Location: Birmingham, Alabama
Webpage: National Historic Landmark
General Description: Sloss Blast Furnaces produced pig iron from 1881 to 1971 and represents Alabama pre-eminence in the production of pig iron, the raw material for many ironworks and cast iron pipe. It provides an example of the post-Civil War efforts to industrialize the South and the economic competition between the agrarian South and already industrialized North. The furnaces underwent numerous improvements winning awards for innovation over the years. Due to growing concern for clean air and water, Federal legislation including the Clean Air Act encouraged the closure of older smelters that were major contributors to pollution. The Sloss Blast Furnace continued in operation until 1971 and donated to the Alabama Fair Authority as a location for a museum to the iron industry that was so important to the history of Birmingham. Currently the Sloss Furnaces includes a small museum to the industry and a self-guided tour of the complex with interpretative signs and cell phone descriptions that tell the history and steps in the manufacturing of pig iron.
1) It has been over 40 years since the furnaces were shut down and the huge complex is showing the ravages of time. While there is a lot to see and learn about the functioning of a blast furnace, much of the complex is full of rubble and collapsed structures. You need to stay on the tour path and not go exploring on your own. I enjoyed learning the history of the Sloss furnace and was very surprised to learn that it was still in operation up to 1970.

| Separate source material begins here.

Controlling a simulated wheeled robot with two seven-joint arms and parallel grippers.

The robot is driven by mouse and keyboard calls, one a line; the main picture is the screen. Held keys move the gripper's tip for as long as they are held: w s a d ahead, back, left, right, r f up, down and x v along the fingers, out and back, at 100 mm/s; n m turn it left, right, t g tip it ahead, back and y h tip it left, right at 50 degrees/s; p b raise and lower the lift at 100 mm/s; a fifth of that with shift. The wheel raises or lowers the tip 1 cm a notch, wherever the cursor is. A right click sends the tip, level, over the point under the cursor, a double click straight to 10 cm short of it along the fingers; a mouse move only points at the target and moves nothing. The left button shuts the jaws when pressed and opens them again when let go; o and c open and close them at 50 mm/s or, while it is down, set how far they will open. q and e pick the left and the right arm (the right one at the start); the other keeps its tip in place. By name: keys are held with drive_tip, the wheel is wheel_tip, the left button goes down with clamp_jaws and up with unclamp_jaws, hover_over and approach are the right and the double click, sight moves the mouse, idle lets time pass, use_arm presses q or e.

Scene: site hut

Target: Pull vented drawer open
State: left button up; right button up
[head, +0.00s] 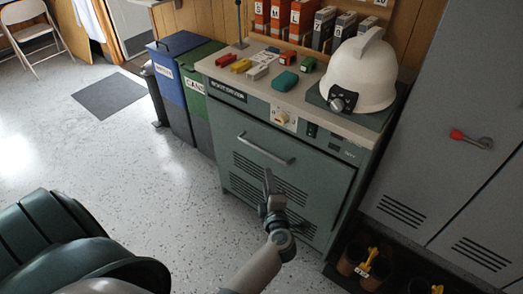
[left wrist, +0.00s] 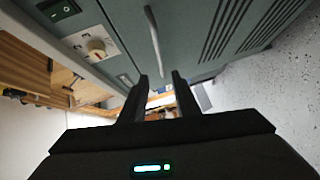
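The vented drawer (head: 275,185) is the grey-green front of the cabinet, with rows of dark slots. It looks shut, flush with the cabinet. Its pale bar handle (head: 265,149) runs across the upper part; in the left wrist view the handle (left wrist: 153,38) lies beyond the fingertips. My left gripper (head: 268,182) is in front of the slotted lower part, below the handle in the head view. In the left wrist view its two fingers (left wrist: 161,78) stand apart with nothing held between them. My right gripper is not in view.
A white helmet (head: 360,75) and several small coloured items sit on the cabinet top (head: 230,67). A blue bin (head: 168,80) and a green bin (head: 197,85) stand left of the cabinet. Grey lockers (head: 440,95) stand right.

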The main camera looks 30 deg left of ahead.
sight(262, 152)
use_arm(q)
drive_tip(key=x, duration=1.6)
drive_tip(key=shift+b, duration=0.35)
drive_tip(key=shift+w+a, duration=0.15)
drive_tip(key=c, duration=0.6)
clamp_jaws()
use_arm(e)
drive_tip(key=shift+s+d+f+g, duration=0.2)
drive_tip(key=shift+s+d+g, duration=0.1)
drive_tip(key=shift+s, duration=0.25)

2) The sheer size of the furnace cannot be appreciated without seeing it for yourself. The electric turbines that were used to produce the “blast” of the furnace are probably the largest machines I have ever seen. I also found it interesting that the large stacks that blasted the iron ore are really only a small part of the complex. Most of the complex is devoted to the storage and transportation of the raw materials, the area used to cool and form the beams of pig-iron, and by far the production of the heated air blast to smelt the iron ore.
3) I was disappointed, but not surprised, that nothing remains of the community of 48 small cottages for black workers known as “the Quarters”. They have managed to preserve one of the cottages, as well as, a foreman’s cottage so you can get a sense of their living conditions. I cannot imagine the sound or smell of living and working at the location, but the accounts of the workers was a bleak and difficult living. As this is downtown Birmingham, it is not surprising that the community was sold and converted into other industrial buildings and factories.